■ **What this task involves**: Reproduce, word for word, every line starting at the line that contains "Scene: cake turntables" and ending with the final line of the entries.

■ **Entries**:
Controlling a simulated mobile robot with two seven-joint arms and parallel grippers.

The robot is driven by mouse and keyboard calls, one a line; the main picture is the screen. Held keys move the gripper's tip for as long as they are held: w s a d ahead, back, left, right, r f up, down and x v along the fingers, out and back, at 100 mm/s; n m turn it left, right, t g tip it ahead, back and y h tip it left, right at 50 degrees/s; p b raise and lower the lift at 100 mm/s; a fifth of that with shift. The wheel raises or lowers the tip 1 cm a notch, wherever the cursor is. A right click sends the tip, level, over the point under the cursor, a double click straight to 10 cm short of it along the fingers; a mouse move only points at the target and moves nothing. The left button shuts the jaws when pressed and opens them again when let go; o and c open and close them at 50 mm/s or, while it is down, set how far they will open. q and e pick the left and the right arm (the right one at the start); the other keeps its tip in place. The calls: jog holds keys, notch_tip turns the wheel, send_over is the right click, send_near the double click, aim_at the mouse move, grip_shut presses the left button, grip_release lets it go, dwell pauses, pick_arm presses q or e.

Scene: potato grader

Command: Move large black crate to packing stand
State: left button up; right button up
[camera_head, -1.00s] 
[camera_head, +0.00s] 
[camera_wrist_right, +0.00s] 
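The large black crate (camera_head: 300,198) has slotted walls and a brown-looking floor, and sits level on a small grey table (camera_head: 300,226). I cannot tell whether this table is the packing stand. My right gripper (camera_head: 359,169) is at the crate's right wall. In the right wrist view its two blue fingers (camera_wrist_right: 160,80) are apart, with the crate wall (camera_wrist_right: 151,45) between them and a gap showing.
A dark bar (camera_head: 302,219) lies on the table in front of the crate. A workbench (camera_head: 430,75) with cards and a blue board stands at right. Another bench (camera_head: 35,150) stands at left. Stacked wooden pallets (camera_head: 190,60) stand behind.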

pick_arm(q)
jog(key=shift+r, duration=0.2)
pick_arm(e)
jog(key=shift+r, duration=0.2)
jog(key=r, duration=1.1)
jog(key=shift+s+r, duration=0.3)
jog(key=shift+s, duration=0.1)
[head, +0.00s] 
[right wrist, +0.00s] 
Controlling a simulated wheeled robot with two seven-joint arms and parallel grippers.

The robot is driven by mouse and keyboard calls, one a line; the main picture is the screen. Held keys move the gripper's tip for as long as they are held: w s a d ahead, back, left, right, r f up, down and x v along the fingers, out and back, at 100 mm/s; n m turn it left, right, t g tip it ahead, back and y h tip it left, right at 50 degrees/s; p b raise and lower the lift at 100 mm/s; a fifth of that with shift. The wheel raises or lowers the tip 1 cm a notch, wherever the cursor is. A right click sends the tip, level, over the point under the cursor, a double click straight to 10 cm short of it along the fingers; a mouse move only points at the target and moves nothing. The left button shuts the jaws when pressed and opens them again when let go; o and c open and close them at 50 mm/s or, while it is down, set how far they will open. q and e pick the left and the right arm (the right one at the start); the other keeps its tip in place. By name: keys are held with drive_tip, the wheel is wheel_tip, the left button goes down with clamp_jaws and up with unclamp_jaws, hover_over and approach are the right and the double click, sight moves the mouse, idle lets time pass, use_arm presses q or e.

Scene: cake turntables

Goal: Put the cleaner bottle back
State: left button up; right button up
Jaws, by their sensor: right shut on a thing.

■ **Exercise result**:
Scene: cake turntables

Goal: Put the cleaner bottle back
State: left button up; right button up
Jaws, by their sensor: right shut on a thing.

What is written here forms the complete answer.